Был уже почти вечер. На белом мостике на гати мы встретили мать с Мартечкой, спешивших к нам из Деречина, чтобы воссоединиться с нами. Мы узнали, что отец жив — и «невредим» — в деречинской тюрьме. Мать, отправив няню обратно в Лобзов, заявила о своем праве воссоединиться с детьми. Итак, мы все вчетвером пошли дальше по дороге, которая вела нас к отцу. Мать в третий раз за день преодолевала расстояние между городом и поместьем. Когда мы шли по картофельному полю, я попросил разрешения на минуту остановиться. Разрешение было дано, и я смог облегчиться. Так, очень приземленно панич распрощался со своим наследством.

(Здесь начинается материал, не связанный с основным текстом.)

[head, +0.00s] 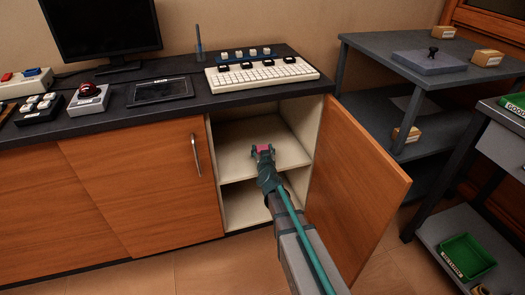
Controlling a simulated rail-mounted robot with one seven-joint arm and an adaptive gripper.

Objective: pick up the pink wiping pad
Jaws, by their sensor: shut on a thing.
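The pink wiping pad (263,149) shows as a small pink patch between the fingers of my gripper (263,151). My gripper is shut on it. My arm reaches into the open cabinet from the front right, and the gripper is over the upper shelf (235,168). The gripper and arm hide much of the pad. I cannot tell whether the pad touches the shelf.
The open cabinet door (355,190) stands close to the right of my arm. The countertop (215,99) above carries a keyboard (262,73), a monitor (100,25) and button boxes. A grey shelf unit (430,115) stands at the right. The cabinet shelf around the gripper looks clear.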

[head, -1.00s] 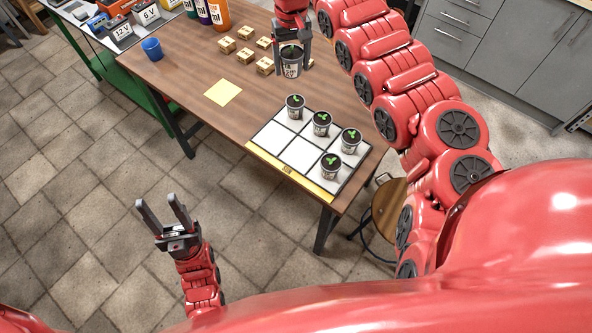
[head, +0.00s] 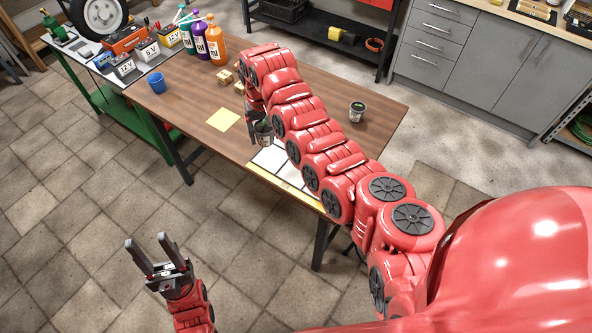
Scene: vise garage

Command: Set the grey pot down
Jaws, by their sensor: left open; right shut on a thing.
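The grey pot (head: 264,134) with dark soil is in my right gripper (head: 256,119), which is shut on it. It appears at the far left part of the white gridded mat (head: 270,158); I cannot tell whether it touches the mat. My right arm covers most of the mat and hides any pots there. My left gripper (head: 145,257) is open and empty, out over the floor in front of the table.
A yellow sheet (head: 223,119) lies on the wooden table (head: 190,112) left of the mat. A blue cup (head: 156,82), an orange bottle (head: 215,40) and other bottles stand at the back left. Wooden blocks (head: 226,77) are partly hidden behind my right arm.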

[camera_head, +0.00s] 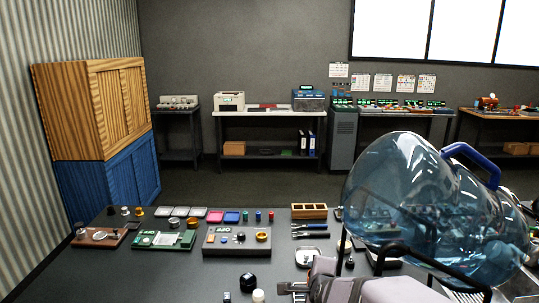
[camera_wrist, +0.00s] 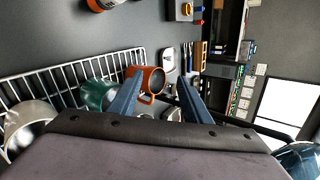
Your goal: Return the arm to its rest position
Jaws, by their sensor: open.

Тем же вечером в деречинской тюрьме состоялось воссоединение семьи. Для матери, смертельно уставшей и почти радостной, это был «счастливый конец долгого дня». Так закончилась среда 20 сентября 1939 года. Для меня и сегодня, 69 лет спустя, самый длинный день моей жизни.
Глава 2
Лобзов
Мои родители получили соседние усадьбы Котчин и Лобзов от тетушек, старых дев, Хелены и Марыни Полюбиньских в 1926 году. Тетушки унаследовали имения в конце XIX века: две усадьбы с фермами, в общей сложности пять-шесть тысяч акров, с лесом, пастбищем и пахотной землей, — и все это в плачевном состоянии. Потом имения еще пострадали во время Первой мировой войны: господский дом в Котчине сгорел, уцелела только часовня и одна основательная хозяйственная постройка. После войны дела шли только хуже, к этому приложили руку два подряд бесчестных управляющих. Они истребили леса и нещадно эксплуатировали фермы ради собственной выгоды.
В начале 1920-х после польско-советской войны разорение было неизбежно: господский дом Лобзова дошел до состояния, при котором практически не подлежал восстановлению: фермы и хозяйственные постройки обветшали, скот практически отсутствовал, и поместье было обременено долгами, превышавшими платежеспособность всего предприятия. Хелену и Марыню Полюбиньских фактически ожидало банкротство, причем они были не в состоянии даже выплатить то, что задолжали жителям двух окрестных деревень.